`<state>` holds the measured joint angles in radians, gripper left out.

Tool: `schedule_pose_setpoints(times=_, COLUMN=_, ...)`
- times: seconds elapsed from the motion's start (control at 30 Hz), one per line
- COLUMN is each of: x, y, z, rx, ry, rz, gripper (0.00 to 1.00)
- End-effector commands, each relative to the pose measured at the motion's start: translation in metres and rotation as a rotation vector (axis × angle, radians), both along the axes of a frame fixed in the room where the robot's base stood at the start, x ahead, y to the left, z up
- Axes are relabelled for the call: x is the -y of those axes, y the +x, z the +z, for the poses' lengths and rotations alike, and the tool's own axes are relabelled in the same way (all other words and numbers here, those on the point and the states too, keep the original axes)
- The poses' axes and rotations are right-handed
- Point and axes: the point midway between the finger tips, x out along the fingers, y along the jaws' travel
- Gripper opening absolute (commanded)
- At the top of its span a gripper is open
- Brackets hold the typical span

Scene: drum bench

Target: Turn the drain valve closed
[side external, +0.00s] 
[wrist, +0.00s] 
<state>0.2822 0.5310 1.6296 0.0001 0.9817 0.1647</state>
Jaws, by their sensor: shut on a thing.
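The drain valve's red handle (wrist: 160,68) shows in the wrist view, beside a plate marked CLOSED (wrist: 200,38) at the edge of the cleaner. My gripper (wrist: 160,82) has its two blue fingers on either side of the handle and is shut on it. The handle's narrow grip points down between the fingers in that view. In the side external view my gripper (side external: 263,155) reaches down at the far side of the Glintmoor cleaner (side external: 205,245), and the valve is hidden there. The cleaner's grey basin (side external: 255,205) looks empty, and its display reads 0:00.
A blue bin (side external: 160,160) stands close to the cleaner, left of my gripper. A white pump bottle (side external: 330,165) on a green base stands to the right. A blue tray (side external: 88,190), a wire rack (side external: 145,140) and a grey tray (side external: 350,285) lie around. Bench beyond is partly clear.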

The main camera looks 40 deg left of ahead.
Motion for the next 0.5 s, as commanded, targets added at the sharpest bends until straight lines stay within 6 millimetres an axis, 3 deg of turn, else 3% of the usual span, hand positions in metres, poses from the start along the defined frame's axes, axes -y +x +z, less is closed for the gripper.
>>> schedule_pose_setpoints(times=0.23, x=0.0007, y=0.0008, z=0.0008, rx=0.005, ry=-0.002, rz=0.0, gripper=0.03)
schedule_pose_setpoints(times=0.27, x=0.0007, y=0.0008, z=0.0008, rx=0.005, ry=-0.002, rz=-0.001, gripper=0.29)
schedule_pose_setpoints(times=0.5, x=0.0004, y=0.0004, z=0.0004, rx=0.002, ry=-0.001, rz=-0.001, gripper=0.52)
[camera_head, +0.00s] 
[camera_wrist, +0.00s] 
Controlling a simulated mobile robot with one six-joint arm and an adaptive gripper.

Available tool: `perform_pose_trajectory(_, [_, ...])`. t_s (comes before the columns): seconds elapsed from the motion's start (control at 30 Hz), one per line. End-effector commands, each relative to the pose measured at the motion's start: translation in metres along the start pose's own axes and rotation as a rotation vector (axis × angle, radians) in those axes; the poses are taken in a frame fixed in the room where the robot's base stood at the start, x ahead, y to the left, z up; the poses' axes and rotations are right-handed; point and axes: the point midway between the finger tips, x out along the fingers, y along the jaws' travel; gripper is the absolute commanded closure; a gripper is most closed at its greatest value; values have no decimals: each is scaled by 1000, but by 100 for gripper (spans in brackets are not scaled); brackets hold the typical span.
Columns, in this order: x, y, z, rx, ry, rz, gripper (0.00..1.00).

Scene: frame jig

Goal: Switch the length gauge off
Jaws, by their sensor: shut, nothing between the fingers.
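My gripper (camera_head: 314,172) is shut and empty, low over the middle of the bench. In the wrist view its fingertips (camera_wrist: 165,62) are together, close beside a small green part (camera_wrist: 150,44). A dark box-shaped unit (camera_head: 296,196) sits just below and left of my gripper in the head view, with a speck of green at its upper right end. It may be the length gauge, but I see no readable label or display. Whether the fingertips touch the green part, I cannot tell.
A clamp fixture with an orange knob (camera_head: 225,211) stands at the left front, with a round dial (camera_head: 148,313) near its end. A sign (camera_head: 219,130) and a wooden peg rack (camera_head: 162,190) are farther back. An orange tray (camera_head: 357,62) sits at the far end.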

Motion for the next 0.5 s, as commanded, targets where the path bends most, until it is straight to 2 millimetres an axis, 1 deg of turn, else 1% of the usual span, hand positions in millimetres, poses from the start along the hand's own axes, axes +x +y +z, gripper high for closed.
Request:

◇ ◇ ◇ ◇

▶ _PROBLEM REQUIREMENTS_
Extract, from the material above, each line holding the word "until".

▶ _COMPLETE RESPONSE_
Motion for the next 0.5 s, as commanded, targets added at the sharpest bends until straight lines stay within 6 millimetres an axis, 3 deg of turn, else 3% of the usual span, hand positions in metres, poses from the start along the defined frame's axes, axes -y +x +z, less is closed for the gripper.
Motion for the next 0.5 s, as commanded, targets where the path bends most, until it is straight to 2 millimetres an axis, 1 deg of turn, else 1% of the usual span, hand positions in millimetres, poses from the start along the hand's own axes, axes +x +y +z, gripper high for closed.

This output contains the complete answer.